#### Set exercise
Begin at the line containing "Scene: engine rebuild" and stop at the line containing "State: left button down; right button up"; copy those lines exactly, ends included, and nothing else.

#### Data section
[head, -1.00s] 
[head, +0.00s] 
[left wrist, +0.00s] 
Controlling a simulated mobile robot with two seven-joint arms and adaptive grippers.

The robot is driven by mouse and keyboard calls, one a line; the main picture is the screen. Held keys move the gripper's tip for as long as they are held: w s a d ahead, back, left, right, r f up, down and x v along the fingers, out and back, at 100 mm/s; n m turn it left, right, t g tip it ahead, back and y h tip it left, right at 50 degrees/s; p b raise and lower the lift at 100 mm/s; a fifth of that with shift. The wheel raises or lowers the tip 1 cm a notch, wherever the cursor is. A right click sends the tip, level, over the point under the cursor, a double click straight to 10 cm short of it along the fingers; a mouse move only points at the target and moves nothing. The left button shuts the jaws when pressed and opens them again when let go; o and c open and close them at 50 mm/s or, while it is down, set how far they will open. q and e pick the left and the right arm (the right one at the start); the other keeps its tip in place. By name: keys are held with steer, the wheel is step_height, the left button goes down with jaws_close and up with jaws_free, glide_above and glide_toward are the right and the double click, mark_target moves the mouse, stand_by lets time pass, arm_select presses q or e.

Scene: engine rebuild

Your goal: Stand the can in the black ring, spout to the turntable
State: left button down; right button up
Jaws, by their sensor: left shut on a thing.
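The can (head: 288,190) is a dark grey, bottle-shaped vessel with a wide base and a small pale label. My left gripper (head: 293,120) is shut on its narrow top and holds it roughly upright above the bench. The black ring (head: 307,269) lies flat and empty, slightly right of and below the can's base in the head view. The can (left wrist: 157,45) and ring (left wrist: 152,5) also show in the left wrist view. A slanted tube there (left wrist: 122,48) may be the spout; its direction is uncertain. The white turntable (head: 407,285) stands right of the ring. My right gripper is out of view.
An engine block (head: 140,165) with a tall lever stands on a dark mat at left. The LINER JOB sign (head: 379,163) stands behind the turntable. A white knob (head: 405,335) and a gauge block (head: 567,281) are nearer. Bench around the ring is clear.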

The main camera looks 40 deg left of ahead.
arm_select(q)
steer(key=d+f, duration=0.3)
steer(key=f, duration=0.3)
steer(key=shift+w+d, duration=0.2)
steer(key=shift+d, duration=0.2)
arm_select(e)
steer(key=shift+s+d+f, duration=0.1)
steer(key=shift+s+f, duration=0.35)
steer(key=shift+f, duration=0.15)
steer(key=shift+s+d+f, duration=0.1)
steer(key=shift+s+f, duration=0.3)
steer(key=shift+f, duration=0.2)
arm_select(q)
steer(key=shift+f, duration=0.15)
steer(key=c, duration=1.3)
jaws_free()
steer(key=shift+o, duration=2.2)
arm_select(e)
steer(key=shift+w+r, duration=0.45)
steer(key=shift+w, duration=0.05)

#### Complete output
Scene: engine rebuild

Your goal: Stand the can in the black ring, spout to the turntable
State: left button down; right button up

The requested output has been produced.